The mission, hardly impossible, has already started. The UCLA
women’s golf team travelled to Bend, Ore., last week knowing
that if it was to repeat as champions, it would have to come on the
hallowed grounds at the Sunriver Resort. Invited to participate at
the Fall Preview, a tournament for top teams in the country to play
the course that will host the NCAA championships next spring, the
Bruins came, they saw, but they hardly conquered. Entering the
54-hole tournament as the top-ranked team in the country, UCLA
finished in a disappointing seventh place, compiling a team score
of 24-over par.

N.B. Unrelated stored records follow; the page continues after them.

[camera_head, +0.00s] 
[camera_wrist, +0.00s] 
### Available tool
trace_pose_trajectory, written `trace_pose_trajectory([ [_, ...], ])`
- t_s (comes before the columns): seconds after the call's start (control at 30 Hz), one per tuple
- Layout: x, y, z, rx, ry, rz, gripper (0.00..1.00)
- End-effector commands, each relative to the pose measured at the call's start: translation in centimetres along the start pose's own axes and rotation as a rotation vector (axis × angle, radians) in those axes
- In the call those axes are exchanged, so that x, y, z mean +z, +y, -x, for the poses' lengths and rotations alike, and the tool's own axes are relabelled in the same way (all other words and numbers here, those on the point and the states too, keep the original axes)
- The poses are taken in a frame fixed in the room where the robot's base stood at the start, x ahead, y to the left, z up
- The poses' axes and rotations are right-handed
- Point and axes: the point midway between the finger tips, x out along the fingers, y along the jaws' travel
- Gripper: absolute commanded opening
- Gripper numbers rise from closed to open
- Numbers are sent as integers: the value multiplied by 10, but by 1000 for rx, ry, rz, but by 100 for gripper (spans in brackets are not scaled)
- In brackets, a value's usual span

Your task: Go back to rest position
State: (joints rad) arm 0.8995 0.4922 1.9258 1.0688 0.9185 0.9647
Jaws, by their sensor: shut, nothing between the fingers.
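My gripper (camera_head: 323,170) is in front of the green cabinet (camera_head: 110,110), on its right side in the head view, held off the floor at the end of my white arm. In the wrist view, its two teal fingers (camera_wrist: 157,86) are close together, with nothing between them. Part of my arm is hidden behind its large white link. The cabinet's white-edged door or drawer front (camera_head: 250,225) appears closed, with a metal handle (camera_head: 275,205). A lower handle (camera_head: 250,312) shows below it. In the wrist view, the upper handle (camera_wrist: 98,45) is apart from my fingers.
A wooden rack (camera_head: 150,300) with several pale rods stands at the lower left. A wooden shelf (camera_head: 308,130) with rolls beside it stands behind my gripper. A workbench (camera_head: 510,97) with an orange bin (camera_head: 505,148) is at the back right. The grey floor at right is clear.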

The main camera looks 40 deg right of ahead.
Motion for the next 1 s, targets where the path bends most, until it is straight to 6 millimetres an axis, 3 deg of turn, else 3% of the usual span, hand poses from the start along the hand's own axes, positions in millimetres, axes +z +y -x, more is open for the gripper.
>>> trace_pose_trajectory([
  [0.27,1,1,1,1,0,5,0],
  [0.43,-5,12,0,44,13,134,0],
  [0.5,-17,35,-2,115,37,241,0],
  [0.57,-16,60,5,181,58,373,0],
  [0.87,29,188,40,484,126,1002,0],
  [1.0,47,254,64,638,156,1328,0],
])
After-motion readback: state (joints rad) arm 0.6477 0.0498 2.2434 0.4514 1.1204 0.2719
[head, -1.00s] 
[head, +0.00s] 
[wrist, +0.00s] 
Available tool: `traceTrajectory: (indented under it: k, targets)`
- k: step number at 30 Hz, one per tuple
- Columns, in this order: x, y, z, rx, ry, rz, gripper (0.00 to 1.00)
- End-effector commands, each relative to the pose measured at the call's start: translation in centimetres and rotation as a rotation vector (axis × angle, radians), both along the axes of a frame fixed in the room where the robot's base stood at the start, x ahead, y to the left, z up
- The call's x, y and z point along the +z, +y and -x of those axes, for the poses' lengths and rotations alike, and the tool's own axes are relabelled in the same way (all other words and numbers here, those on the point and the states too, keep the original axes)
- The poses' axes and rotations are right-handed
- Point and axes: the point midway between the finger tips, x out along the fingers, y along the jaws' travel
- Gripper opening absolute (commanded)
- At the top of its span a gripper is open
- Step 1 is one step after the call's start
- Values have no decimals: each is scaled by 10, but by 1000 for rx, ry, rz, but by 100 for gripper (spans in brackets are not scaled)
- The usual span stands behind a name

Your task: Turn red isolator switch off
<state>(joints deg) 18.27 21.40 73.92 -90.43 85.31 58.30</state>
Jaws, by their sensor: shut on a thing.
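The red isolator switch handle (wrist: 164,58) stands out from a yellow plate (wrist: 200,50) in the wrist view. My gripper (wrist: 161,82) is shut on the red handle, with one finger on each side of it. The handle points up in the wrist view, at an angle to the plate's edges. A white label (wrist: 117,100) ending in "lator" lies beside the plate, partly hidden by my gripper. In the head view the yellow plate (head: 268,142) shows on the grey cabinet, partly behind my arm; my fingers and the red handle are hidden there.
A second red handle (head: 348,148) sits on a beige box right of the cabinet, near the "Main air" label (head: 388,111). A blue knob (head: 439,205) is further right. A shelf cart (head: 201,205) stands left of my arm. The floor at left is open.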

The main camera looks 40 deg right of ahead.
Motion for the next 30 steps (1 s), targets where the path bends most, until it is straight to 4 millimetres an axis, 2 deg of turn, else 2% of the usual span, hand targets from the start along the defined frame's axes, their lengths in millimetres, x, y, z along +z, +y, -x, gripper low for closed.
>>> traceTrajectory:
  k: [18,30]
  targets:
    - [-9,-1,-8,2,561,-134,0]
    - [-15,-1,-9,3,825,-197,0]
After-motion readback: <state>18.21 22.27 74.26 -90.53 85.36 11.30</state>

The Bruins finished 18 shots behind
tournament-champion Duke, the first meeting between the two teams
in what blossomed into an intense rivalry this past spring.
“We weren’t very happy with our overall
performance,” coach Carrie Forsyth said. “I guess we
were a little tired,” sophomore Hannah Jun added. But even
though UCLA didn’t put its best foot forward, the team was
relatively unconcerned about its showing. Instead players and
Forsyth alike felt they didn’t learn as much as they wanted
to about the course, which stifled them for all three days of
competition. When they return to Sunriver in late May,
they’ll find narrower fairways, harsher rough, and rock-hard
greens. “We went into the Fall Preview with the intention of
trying our best to understand how to play the golf course,”
Forsyth said. “And we definitely struggled with that. The
course appears so benign, but it’s not.” While for most
of last year it was senior Charlotte Mayorkas or sophomore Hannah
Jun staking the Bruins to the top of the leaderboard, it was the
newest Bruin that handled Sunriver’s challenge with ease.
Standout freshman Amie Cochran, Forsyth’s most highly touted
recruit for the 2004 class, finished the tournament at 2-over par,
tying for eighth place. Cochran, who won the U.S. Women’s
Amateur stroke-play competition earlier this summer in
Pennsylvania, is no stranger to the limelight. Along with true
freshman Vanessa Brockett, not only does Forsyth think her youngest
golfers will be a mainstay in the starting lineup, she expects them
to be the backbone of this team. “They’ve earned their
spots straight up,” Forsyth said. “We threw them into
the fire quickly, and because we have a small team, everyone is
going to get a ton of playing time. But more than anything else,
I’ve been pleased with their poise. They’ve totally
stepped up.”
MEN’S FALL PREVIEW: While the women are
pegged to compete for the championship again in 2005, the
men’s golf team is expected to take its lumps with the
departure of 80 percent of its starting lineup. In a 16-team field,
the men tied for 12th place at the Ping/GolfWeek Fall Preview
hosted by Loyola College at Caves Valley near Baltimore, Md. on
Monday, posting a final-round team score of 13-over par to finish
the 54-hole tournament at 44-over par. Senior John Poucher was the
team’s highest finisher, shooting 4-over par to end up in
12th place.
MEN V. WOMEN AT GOLD RUSH: The UCLA
women’s golf team competed against a field of 29 all-male
teams at a new tournament conceived by men’s golf coach O.D.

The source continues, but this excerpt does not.